I think part of the confusion lies in the mental performance model many people have for the execution of CPU instructions. Yes, every instruction requires some work, so that should imply that every instruction has some cost, however small, when measured in execution time, right?

Well that would be true if the total cost of execution was simply additive in the work for each instruction - you just add together all the work and get the final cost. Because of the large about of parallelism in modern CPUs it doesn't work like that.

Think of it like organizing a birthday party. You may have to buy flour which takes 10 minutes and then bake a cake which takes 60 minutes, and go pick up a special gift which is 30 minutes away. Those timings are all the "work" required for the activity. However, someone can go pick up the gift while the flour is being picked up and the cake is being being baked. You can't bake the cake without the flour, however. So you have two dependency chains: the 70 minute buy flour -> bake cake chain, and the 30 minute pickup gift chain. With unlimited parallelism, only the 70 minute cake related chain contributes to the time at which everything is ready. Picking up the gift 30 minutes of work but it ends up costing no time (not delaying completion of all the tasks), due to other work that takes longer (aka the critical path) and happens in parallel.

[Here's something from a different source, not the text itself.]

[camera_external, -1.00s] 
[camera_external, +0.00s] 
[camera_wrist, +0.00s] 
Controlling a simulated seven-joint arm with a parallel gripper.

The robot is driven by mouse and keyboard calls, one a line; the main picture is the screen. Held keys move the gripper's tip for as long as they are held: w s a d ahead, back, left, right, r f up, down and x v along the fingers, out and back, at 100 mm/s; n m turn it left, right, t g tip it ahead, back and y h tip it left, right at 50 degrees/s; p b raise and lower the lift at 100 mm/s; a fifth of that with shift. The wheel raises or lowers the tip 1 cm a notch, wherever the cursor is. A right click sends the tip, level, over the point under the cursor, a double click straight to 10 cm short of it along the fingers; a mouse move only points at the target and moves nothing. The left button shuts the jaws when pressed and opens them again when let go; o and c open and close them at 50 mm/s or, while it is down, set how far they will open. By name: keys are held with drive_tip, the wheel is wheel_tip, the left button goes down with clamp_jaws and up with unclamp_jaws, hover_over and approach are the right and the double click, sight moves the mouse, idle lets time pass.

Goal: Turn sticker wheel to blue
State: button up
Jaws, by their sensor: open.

More extra tasks can be done in parallel until you run out of people to assign to them. (At that point, execution throughput limits start to increase latency, and this is called a resource conflict. If a resource conflict delays the critical path, rather than one of the shorter dependency chains. CPUs don't know which dependency chain is / will be the critical path, so their scheduling doesn't prioritize it the way smart humans would in this planning analogy.)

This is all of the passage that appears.